- [Work to do]: Repeat exactly and only the lines from the line containing "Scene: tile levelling" through the line containing "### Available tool", both included.

•••

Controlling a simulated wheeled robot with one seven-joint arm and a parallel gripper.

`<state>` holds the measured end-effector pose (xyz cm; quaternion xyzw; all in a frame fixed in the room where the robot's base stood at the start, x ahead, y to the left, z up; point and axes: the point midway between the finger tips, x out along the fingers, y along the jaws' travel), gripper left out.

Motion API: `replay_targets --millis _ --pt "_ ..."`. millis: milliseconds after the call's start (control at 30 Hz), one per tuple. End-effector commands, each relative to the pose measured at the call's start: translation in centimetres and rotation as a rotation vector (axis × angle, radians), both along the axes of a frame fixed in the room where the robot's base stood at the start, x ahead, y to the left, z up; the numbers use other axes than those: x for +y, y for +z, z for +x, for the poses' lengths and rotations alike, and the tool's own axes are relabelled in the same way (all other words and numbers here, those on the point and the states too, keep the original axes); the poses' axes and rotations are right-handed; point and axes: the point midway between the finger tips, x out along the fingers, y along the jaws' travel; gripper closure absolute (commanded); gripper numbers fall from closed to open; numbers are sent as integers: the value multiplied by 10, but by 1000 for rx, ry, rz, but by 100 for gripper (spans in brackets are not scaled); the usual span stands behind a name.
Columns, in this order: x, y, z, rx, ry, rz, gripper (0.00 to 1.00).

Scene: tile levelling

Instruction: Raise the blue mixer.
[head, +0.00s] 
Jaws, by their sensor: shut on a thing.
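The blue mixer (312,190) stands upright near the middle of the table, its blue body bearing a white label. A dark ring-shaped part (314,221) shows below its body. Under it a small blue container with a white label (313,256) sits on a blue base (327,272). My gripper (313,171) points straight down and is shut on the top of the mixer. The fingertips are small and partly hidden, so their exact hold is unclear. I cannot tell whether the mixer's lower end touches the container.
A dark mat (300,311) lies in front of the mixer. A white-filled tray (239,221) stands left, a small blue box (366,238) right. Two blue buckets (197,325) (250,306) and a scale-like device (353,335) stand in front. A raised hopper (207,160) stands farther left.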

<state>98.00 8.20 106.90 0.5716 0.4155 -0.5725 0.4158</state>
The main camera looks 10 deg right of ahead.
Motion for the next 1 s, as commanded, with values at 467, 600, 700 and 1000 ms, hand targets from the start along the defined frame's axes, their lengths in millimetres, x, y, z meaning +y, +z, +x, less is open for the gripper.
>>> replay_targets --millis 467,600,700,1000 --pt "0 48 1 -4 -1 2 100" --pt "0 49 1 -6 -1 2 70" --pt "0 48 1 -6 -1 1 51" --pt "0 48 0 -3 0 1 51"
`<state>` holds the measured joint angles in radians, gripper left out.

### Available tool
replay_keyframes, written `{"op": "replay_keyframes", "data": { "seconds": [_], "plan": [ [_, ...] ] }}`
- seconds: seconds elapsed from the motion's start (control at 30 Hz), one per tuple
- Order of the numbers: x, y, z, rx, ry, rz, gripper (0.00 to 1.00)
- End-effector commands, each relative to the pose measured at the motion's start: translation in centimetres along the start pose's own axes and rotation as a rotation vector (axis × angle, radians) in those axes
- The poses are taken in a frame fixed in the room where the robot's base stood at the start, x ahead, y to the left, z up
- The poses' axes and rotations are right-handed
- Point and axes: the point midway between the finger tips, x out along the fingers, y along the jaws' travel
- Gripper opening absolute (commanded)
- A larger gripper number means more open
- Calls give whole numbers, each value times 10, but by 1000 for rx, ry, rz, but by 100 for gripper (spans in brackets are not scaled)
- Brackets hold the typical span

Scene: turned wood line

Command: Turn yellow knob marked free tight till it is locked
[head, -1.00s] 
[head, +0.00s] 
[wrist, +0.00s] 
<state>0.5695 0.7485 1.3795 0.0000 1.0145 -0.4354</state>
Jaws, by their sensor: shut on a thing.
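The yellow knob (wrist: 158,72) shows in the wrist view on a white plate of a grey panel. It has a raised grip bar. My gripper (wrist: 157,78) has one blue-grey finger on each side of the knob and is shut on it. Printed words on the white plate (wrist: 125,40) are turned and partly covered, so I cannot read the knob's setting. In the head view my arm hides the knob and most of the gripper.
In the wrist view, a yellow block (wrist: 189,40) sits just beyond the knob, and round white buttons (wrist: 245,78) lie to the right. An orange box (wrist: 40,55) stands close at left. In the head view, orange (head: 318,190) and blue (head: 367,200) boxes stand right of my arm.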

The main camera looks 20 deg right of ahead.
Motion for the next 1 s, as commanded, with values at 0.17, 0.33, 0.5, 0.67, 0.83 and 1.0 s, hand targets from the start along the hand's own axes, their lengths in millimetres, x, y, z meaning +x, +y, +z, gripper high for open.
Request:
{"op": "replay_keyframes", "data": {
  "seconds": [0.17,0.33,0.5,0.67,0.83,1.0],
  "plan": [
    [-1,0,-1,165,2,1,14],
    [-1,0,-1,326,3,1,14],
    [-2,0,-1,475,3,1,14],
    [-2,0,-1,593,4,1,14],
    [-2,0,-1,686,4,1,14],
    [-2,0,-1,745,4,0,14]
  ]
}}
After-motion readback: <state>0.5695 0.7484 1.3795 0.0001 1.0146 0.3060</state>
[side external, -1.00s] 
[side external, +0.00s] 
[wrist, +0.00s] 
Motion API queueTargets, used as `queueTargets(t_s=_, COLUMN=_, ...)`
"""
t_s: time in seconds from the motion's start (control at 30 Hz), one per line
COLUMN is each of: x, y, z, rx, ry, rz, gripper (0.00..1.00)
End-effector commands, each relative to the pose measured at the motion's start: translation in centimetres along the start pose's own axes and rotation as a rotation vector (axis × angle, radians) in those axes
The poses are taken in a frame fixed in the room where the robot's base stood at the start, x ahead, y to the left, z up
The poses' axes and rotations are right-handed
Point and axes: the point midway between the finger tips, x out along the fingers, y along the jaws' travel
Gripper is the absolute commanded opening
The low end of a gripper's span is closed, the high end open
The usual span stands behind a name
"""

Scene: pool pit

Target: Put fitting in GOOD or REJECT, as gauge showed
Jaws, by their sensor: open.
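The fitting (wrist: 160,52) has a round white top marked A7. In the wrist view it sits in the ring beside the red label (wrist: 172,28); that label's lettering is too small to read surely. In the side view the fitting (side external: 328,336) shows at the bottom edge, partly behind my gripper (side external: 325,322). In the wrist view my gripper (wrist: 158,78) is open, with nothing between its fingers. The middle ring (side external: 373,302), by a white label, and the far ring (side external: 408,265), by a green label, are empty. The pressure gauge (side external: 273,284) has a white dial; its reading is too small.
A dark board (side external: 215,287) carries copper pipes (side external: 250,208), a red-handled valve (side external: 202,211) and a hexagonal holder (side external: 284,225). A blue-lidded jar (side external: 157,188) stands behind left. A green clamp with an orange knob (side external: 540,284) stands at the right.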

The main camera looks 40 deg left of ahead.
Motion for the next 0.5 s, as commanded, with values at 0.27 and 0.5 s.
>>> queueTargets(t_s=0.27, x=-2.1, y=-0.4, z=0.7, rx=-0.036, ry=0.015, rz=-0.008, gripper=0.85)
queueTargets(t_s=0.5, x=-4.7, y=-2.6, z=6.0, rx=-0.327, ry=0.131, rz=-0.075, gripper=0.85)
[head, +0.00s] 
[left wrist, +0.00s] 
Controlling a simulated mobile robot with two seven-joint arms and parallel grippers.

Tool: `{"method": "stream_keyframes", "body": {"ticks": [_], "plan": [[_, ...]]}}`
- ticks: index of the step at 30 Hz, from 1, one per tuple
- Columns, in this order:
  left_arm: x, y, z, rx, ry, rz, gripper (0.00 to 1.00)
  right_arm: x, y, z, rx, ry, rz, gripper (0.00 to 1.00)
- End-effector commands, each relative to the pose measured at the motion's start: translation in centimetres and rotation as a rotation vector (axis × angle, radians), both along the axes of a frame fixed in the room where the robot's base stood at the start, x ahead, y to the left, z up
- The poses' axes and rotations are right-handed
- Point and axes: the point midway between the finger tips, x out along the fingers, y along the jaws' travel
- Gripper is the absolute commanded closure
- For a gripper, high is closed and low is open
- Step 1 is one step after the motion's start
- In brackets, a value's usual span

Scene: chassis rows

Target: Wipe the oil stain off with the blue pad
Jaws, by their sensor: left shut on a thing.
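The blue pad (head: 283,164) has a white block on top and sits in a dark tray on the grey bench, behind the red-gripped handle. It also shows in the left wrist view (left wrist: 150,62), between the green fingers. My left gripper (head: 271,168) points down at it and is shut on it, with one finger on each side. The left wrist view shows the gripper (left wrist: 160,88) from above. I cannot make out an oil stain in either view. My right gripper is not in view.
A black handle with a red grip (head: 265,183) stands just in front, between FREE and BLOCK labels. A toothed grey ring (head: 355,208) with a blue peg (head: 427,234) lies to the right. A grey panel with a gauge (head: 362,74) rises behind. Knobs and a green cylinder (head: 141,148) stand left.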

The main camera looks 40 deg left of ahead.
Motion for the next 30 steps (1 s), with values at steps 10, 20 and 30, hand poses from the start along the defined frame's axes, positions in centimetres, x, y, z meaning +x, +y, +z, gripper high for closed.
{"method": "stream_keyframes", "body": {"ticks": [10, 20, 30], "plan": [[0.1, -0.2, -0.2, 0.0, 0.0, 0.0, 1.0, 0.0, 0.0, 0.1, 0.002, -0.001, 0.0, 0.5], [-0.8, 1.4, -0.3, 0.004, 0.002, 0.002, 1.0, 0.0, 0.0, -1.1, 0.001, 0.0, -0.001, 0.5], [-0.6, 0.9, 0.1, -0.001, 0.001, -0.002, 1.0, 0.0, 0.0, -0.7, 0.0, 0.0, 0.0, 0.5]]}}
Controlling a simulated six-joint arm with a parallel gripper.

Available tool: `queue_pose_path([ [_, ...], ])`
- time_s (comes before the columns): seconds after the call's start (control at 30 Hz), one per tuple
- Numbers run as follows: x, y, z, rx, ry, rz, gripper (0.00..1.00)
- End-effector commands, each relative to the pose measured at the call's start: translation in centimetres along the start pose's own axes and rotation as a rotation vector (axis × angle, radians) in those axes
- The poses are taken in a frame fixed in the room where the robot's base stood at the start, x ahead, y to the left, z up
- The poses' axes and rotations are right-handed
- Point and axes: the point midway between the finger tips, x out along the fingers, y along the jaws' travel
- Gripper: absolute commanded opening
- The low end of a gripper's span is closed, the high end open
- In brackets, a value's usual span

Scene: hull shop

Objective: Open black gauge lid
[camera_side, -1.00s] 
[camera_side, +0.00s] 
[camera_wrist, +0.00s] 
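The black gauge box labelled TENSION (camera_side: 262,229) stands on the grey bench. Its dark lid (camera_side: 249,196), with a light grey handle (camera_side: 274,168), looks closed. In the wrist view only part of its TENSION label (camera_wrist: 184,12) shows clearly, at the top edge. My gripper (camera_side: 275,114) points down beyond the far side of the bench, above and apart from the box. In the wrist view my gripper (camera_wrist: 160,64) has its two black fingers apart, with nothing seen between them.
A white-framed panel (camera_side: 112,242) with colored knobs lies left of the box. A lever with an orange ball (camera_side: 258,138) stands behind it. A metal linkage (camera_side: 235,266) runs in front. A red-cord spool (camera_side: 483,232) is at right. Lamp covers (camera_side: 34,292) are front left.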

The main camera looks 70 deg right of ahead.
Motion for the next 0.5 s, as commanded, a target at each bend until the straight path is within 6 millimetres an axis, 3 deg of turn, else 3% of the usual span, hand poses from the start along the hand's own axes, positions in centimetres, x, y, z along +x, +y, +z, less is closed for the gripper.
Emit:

•••

- [The answer]:
Scene: tile levelling

Instruction: Raise the blue mixer.
[head, +0.00s] 
Jaws, by their sensor: shut on a thing.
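The blue mixer (312,190) stands upright near the middle of the table, its blue body bearing a white label. A dark ring-shaped part (314,221) shows below its body. Under it a small blue container with a white label (313,256) sits on a blue base (327,272). My gripper (313,171) points straight down and is shut on the top of the mixer. The fingertips are small and partly hidden, so their exact hold is unclear. I cannot tell whether the mixer's lower end touches the container.
A dark mat (300,311) lies in front of the mixer. A white-filled tray (239,221) stands left, a small blue box (366,238) right. Two blue buckets (197,325) (250,306) and a scale-like device (353,335) stand in front. A raised hopper (207,160) stands farther left.

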<state>98.00 8.20 106.90 0.5716 0.4155 -0.5725 0.4158</state>
The main camera looks 10 deg right of ahead.
Motion for the next 1 s, as commanded, with values at 467, 600, 700 and 1000 ms, hand targets from the start along the defined frame's axes, their lengths in millimetres, x, y, z meaning +y, +z, +x, less is open for the gripper.
>>> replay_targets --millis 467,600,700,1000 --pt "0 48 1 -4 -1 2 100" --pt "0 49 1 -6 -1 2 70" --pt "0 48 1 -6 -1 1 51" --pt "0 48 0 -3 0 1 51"
`<state>` holds the measured joint angles in radians, gripper left out.

### Available tool

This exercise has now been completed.